A Direcção de Marketimg da EDP SA teve este verão a desgraçada ideia de solicitar a alguns artistas obras para serem colocadas em, ou junto a, monumentos nacionais. O colar com que Joana Vasconcelos “decorou” a Torre de Belém – mas podia-se citar também a manta estendida na Ponte D. Luís no Porto – não exibia outro critério que não fosse a ostentação da luxúria do pechisbeque e da “marca”. O gosto torna-se o da banalidade mesmo que laboriosamente produzida. O que fazia o interesse dos seus trabalhos, sobretudo na escolha de materiais inusitados, materiais por assim dizer “comuns” e de “artefactos”, deu lugar ao folclorismo bacoco em que impera a construção da figura pública e de uma “embalagem artística”, e com essa a figura e “marca” do próprio artista. O mérito de se ter imposto e ganho notoriedade fora dos circuitos instituídos de consagração (pese ainda o Prémio EDP/Novos Artistas em 2000), com uma aguda consciência pessoal e profissional do que pretendia fazer e de como o fazer, esbateu-se na lógica perversa de, hoje, Joana Vasconcelos, prisioneira da sua própria imagem, produzir o que “o público” espera de uma Joana Vasconcelos.

Joana Vasconcelos foi, é, um dos rostos, o único de um artista, da malfadadamente famosa campanha promocional de “Portugal – Europe’s West Coast” Nada de mas certo. Ela combina a possibilidade de difusão internacional com o “typical, very typical”. E mais: essa campanha do Ministério da Economia visa promover uma “marca Portugal” e “marca” é expressão que já entrou tanto nos discursos, no que inclusive toca à arte e cultura, que o ministro da Cultura, José António Pinto Ribeiro, já se viu mesmo forçado a negar ter falado em “marca (Fernando) Pessoa”. Por via dos gostos e acção o ministro da Economia e Inovação, Manuel Pinho, a cultura, ou mais exactamente a arte, passaram a ser entendidas também como referentes de “marca” e objecto de estratégia promocional – e forçoso é reconhecer que nenhum outro artista se afigura inscrevível em tal lógica como Joana Vasconcelos.
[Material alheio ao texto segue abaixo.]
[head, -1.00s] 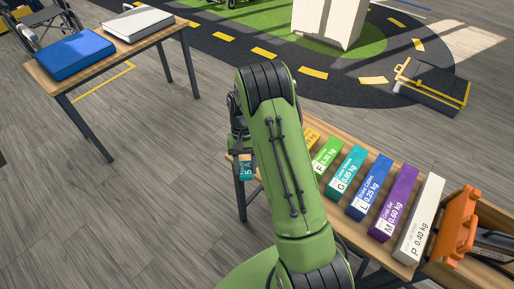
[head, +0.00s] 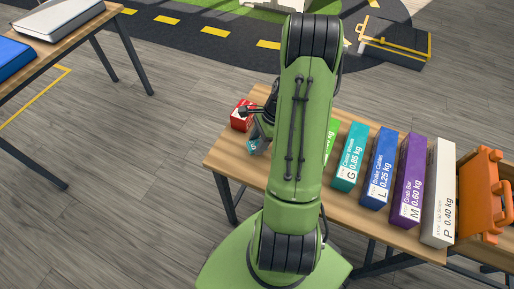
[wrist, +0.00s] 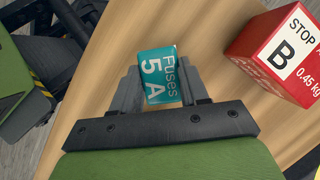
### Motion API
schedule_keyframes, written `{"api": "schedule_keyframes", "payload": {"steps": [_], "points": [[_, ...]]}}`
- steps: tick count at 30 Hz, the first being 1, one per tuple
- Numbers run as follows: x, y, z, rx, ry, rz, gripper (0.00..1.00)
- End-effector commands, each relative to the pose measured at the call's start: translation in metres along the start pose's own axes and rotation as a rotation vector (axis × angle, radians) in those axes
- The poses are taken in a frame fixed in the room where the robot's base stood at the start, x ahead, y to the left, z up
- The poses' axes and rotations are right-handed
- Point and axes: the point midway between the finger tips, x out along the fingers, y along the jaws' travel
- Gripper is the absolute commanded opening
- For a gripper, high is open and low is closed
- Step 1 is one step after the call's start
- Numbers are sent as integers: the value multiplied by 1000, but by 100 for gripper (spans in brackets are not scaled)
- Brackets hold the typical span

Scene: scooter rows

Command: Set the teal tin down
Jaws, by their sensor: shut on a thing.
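The teal tin (wrist: 158,62), labelled "Fuses 5 A", sits between the two grey fingers of my gripper (wrist: 160,86) in the wrist view. My gripper is shut on it, one finger on each side. In the head view the tin (head: 254,147) shows partly, behind my green arm, over the left part of the wooden table (head: 234,162). The wrist view shows bare tabletop around it. I cannot tell whether its underside touches the table.
A red box (wrist: 278,52) marked "B 0.45 kg" stands to the tin's right in the wrist view. A row of labelled boxes, including a teal one (head: 350,158), and an orange item (head: 484,190) stand to the right in the head view.

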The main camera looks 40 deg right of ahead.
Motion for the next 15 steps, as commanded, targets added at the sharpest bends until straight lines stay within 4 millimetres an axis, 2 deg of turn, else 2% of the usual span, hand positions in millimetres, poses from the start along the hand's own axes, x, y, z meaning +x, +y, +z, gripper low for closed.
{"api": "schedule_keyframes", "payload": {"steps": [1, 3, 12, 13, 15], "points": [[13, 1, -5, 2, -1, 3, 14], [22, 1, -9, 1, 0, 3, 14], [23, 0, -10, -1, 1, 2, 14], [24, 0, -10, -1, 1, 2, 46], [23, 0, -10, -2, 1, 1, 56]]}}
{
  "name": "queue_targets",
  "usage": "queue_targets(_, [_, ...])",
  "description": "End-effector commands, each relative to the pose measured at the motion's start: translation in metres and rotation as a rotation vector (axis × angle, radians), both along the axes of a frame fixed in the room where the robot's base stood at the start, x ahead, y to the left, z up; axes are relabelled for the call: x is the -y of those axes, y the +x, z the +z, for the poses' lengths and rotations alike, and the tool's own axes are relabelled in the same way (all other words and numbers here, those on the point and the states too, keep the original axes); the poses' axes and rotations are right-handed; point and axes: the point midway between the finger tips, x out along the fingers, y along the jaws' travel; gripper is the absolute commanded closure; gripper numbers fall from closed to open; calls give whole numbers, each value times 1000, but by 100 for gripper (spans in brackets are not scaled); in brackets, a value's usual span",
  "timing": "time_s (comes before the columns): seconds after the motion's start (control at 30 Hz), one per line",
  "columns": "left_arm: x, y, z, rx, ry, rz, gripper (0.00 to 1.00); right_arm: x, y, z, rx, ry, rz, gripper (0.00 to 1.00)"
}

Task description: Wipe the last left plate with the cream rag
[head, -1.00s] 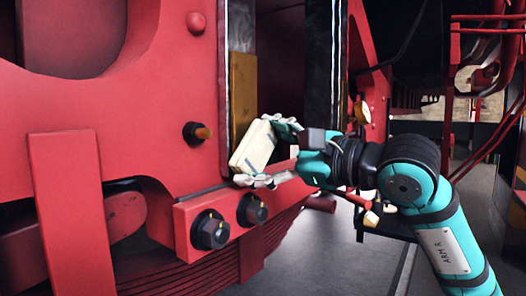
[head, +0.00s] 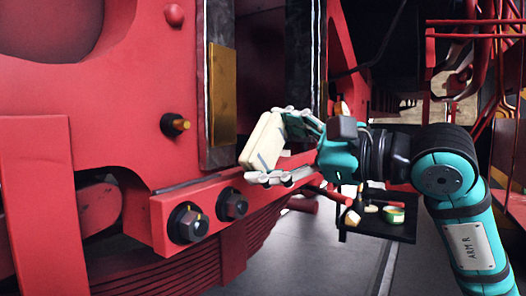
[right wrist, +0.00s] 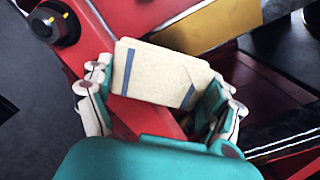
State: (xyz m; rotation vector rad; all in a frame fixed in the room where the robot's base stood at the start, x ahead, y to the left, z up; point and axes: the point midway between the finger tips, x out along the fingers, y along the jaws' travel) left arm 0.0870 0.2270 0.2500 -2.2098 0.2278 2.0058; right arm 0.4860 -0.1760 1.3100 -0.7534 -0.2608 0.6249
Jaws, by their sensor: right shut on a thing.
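The cream rag (head: 262,141), a folded pad with dark blue stripes, is held between the fingers of my right gripper (head: 275,143). The rag (right wrist: 158,73) fills the space between the fingers in the right wrist view. A brass-coloured plate (head: 222,95) stands upright on the left side of the opening in the red frame. It also shows in the right wrist view (right wrist: 210,24), beyond the rag. In the head view the rag is to the lower right of the plate, and a gap shows between them. My left gripper is not in view.
The red frame (head: 110,95) has a projecting bolt (head: 175,124) left of the plate. A red bar with two large dark bolts (head: 188,223) runs below the rag. A black tray (head: 352,230) holding small items is below my right arm. Open floor (head: 300,255) lies below.

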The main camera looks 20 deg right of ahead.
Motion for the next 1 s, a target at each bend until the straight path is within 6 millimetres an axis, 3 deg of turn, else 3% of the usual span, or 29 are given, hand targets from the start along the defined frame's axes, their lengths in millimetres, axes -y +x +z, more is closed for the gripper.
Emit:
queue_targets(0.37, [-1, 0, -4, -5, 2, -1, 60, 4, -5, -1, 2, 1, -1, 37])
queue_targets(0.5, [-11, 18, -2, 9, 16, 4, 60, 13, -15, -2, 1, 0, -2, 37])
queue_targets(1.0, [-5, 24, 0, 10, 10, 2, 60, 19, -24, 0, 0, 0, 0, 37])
A possibilidade de, contra as regras instituídas que supõem uma mediação - nomeação de um comissário primeiro, que num segundo momento escolhe um artista como representante do país – Joana Vasconcelos vir a ser directamente escolhida pela Direção-Geral das Artes como artista portuguesa na próxima Bienal de Veneza não é pois assim uma simples questão de rumor – “se non é vero, é ben trovato”, ou seja é uma hipótese admissível, a hipótese de oficialização de uma situação na prática já existente, de ornamento e ostentação assimiláveis na, e por a, esfera oficial.

Não é questão de gosto mas de poder.